>>>>
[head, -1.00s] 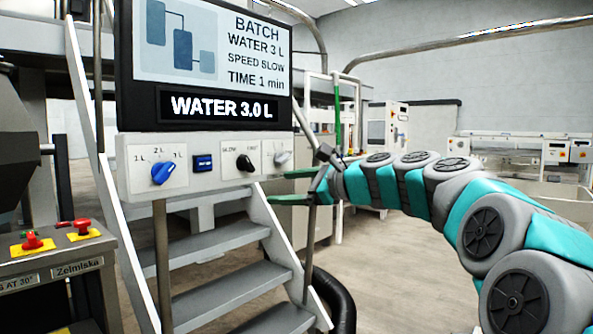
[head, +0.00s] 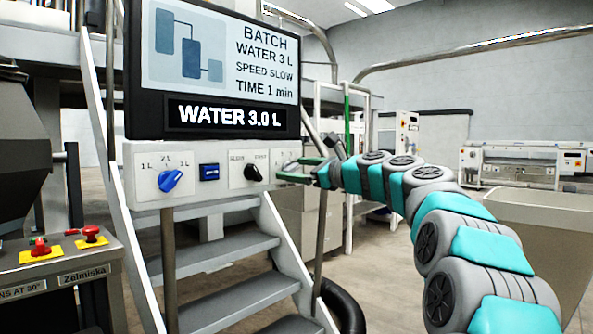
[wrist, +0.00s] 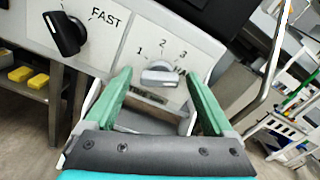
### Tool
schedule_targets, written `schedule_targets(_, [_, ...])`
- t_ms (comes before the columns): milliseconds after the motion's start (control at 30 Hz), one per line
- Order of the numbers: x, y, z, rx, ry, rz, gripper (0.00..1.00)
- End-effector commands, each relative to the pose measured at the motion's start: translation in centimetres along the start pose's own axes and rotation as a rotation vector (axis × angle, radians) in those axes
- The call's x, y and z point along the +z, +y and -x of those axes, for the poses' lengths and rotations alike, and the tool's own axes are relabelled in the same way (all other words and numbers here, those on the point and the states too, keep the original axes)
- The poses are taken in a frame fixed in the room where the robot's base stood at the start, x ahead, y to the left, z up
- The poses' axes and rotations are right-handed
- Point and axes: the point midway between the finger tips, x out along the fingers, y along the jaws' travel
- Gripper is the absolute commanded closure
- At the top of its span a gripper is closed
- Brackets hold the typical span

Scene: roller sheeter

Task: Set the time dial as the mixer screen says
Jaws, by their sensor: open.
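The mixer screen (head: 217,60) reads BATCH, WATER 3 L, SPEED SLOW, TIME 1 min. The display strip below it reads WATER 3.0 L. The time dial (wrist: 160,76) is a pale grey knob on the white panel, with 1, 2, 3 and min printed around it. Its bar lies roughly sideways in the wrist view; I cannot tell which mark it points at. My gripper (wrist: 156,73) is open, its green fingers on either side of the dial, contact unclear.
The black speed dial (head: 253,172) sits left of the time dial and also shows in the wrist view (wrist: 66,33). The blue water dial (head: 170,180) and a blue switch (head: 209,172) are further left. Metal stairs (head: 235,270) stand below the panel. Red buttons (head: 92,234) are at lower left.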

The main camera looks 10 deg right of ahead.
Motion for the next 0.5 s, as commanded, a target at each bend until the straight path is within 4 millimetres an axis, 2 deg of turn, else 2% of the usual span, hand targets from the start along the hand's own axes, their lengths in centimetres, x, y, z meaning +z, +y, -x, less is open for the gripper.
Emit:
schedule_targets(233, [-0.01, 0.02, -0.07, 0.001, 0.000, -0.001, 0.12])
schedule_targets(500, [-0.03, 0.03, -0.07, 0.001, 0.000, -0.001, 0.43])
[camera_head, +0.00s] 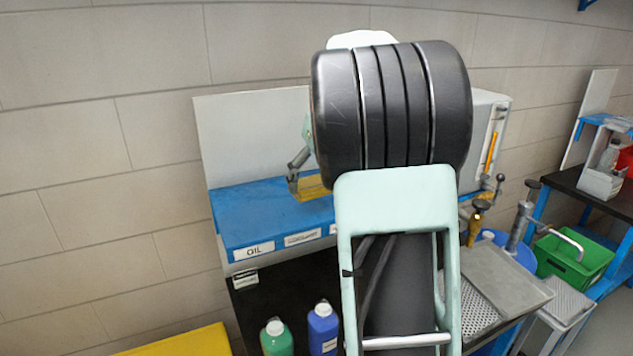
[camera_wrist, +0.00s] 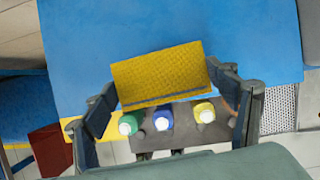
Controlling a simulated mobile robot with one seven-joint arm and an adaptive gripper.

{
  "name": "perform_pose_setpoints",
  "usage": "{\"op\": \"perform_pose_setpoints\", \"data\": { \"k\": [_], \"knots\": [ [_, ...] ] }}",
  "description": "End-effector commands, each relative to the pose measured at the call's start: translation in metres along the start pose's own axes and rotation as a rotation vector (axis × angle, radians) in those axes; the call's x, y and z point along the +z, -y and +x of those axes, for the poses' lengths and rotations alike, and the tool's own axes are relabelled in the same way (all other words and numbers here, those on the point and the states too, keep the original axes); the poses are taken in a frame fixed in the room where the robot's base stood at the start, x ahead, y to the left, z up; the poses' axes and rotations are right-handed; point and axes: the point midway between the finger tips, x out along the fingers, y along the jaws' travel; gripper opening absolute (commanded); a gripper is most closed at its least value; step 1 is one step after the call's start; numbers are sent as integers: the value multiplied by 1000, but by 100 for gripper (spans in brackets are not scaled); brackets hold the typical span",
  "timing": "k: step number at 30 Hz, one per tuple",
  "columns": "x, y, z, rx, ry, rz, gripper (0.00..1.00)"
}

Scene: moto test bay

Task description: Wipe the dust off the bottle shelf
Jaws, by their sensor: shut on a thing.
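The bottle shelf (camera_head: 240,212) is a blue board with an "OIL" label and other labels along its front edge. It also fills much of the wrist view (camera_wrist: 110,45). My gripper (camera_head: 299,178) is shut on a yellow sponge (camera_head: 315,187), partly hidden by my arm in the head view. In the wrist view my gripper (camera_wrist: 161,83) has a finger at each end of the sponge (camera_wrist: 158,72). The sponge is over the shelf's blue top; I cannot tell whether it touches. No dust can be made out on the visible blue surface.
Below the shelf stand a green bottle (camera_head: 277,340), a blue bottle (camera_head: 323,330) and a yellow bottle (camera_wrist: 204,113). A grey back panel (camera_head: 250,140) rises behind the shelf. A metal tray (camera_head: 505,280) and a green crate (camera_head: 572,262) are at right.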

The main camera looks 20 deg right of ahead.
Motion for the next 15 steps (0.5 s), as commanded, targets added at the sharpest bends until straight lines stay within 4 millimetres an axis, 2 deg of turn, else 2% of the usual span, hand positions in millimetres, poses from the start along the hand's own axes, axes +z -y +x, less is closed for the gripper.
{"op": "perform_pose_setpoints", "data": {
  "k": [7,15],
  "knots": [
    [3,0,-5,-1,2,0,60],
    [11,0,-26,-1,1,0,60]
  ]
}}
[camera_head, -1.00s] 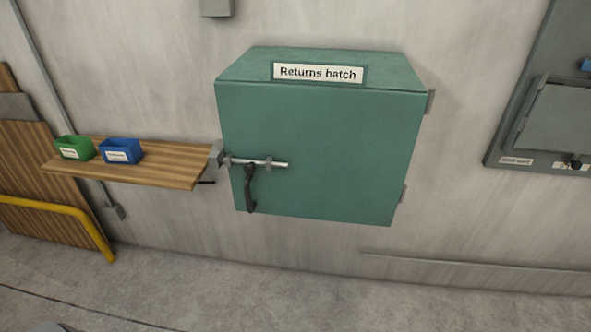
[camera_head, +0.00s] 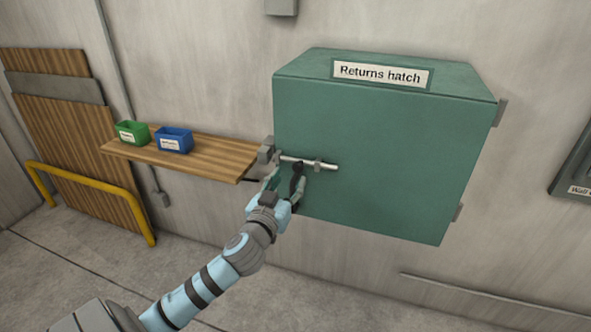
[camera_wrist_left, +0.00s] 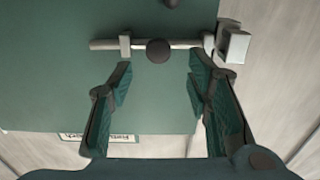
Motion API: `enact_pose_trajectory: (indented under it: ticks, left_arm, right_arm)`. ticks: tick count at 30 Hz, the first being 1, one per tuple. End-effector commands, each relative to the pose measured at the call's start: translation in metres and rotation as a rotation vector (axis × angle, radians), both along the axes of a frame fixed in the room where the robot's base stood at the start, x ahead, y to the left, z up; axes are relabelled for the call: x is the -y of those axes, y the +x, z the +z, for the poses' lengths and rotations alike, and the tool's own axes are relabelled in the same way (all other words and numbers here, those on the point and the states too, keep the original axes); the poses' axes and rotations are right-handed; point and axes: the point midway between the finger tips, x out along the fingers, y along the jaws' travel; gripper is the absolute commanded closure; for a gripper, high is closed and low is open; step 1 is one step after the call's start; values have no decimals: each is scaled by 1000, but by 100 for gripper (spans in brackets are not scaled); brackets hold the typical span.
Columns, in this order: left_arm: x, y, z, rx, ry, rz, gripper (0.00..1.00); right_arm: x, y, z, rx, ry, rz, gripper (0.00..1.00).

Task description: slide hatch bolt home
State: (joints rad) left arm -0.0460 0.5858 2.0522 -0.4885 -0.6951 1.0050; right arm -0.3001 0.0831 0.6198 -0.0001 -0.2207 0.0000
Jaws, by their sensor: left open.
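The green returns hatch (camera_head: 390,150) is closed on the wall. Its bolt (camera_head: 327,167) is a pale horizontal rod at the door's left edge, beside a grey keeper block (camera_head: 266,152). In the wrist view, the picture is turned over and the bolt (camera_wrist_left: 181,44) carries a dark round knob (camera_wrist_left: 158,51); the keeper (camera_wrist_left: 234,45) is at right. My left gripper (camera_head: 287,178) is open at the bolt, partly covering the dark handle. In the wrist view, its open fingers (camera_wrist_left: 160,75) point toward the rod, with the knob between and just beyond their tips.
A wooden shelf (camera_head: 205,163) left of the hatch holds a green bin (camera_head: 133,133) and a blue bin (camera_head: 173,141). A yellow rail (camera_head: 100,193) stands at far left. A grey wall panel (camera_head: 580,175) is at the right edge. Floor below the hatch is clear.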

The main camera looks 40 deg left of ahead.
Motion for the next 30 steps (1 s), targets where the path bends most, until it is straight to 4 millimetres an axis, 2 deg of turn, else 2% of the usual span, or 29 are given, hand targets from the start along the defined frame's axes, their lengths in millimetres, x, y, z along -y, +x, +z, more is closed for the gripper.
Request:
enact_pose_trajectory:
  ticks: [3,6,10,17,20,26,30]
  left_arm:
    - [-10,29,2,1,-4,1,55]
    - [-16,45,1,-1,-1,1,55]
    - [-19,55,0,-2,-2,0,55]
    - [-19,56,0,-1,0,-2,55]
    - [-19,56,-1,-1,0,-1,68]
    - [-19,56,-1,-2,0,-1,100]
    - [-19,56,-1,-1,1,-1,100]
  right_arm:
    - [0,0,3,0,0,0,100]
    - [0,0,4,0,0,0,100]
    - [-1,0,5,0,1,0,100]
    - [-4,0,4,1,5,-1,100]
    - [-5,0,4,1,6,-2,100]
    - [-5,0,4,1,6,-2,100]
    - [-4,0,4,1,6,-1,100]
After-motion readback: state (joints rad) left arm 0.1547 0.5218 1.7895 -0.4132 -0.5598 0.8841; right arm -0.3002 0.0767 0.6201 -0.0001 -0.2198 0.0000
<<<<
>>>>
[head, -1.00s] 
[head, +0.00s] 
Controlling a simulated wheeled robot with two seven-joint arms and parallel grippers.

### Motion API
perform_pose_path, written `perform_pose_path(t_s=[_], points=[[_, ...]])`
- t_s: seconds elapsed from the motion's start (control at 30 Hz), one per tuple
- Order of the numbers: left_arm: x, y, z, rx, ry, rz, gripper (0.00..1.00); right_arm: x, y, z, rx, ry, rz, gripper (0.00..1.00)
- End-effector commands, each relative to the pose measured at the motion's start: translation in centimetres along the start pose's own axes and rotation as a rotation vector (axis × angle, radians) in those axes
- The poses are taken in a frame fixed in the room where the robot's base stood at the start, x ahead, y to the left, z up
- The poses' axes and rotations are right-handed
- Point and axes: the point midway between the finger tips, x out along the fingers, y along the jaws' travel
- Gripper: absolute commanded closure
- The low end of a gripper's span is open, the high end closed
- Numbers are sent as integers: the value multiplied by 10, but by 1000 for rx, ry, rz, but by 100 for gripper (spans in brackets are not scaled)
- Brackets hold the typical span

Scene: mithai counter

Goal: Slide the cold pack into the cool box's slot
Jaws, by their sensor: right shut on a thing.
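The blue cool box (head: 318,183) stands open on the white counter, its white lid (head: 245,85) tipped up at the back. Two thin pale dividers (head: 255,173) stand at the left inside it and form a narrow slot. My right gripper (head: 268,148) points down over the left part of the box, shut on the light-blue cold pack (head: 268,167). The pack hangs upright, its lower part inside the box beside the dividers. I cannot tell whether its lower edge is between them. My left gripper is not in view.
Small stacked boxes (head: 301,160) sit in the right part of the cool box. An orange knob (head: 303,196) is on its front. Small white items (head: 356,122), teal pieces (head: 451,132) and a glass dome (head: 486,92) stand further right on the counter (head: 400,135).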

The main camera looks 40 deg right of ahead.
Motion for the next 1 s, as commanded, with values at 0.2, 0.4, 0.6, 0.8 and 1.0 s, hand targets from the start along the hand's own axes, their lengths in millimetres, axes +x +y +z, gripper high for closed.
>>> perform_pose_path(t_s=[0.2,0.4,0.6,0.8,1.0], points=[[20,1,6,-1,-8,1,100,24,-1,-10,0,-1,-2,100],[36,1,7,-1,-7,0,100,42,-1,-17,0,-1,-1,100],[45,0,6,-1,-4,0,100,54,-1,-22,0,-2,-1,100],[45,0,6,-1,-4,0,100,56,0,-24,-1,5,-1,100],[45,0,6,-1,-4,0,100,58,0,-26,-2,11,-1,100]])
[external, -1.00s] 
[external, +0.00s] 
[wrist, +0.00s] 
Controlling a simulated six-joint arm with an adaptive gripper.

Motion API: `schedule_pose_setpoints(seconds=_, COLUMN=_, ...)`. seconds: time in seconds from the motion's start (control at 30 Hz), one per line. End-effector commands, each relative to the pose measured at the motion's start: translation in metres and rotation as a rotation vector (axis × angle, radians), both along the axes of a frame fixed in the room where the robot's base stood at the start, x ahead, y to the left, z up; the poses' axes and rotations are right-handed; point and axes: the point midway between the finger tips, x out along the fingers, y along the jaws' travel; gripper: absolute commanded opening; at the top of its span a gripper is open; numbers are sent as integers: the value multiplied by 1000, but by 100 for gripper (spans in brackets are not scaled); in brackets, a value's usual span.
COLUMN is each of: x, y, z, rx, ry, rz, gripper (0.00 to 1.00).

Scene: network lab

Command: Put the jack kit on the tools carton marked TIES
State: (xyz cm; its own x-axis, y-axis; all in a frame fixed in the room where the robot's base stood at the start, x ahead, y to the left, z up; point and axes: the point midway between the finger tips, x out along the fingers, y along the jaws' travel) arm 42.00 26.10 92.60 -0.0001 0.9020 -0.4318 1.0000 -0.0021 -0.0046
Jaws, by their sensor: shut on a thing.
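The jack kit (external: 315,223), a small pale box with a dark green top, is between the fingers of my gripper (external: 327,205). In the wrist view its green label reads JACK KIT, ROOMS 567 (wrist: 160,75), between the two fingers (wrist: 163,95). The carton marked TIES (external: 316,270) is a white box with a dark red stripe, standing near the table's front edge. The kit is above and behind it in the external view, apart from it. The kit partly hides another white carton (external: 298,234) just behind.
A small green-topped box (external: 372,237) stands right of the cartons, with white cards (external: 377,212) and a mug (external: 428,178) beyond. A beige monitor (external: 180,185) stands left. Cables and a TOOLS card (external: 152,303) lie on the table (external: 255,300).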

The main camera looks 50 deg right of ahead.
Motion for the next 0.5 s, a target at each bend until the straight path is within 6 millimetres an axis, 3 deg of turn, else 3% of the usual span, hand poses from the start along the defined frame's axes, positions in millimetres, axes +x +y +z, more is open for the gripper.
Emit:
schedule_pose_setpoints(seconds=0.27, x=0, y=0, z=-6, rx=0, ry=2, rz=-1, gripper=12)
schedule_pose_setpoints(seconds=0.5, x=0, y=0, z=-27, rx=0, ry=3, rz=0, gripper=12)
<<<<
>>>>
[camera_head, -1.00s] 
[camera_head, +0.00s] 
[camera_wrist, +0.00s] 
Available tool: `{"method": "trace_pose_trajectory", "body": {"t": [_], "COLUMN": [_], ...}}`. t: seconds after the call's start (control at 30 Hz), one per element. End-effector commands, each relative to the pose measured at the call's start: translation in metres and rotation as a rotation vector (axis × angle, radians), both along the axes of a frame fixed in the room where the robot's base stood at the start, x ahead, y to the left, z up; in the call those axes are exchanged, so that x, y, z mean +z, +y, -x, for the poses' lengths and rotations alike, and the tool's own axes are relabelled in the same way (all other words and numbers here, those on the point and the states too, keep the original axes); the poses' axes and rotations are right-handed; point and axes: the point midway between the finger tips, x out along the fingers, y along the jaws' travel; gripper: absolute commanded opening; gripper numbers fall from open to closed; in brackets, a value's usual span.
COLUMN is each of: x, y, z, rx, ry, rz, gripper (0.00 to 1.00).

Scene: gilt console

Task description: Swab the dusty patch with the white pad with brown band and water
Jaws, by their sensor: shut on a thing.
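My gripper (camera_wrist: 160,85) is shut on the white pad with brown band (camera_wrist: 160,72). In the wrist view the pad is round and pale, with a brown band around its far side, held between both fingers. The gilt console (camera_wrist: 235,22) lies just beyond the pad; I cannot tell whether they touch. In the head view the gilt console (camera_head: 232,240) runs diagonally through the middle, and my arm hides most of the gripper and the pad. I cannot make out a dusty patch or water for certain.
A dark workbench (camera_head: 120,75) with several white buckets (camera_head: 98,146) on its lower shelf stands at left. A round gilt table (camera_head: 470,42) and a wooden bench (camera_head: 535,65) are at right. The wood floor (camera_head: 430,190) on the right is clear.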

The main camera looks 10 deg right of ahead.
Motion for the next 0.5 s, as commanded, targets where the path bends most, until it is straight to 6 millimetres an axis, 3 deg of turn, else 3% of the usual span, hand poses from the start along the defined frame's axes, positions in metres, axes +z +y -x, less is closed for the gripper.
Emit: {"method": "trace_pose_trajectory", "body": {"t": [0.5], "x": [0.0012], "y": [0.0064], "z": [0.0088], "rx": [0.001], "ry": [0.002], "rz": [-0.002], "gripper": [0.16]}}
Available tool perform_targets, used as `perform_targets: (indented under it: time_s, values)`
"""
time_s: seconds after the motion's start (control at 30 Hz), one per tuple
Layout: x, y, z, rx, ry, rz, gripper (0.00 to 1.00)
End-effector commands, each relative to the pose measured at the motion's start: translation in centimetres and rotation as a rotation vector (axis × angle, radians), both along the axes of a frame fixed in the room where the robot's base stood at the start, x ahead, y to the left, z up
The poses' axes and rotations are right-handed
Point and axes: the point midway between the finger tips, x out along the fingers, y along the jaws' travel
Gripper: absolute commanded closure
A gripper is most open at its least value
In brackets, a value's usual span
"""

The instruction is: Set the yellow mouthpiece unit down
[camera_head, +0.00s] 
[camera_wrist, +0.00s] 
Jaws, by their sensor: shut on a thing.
<<<<
# Your task
Tally up the lines in the preceding listing that contain the string "simulated". Respond with the number and nothing else.

# Completed task
3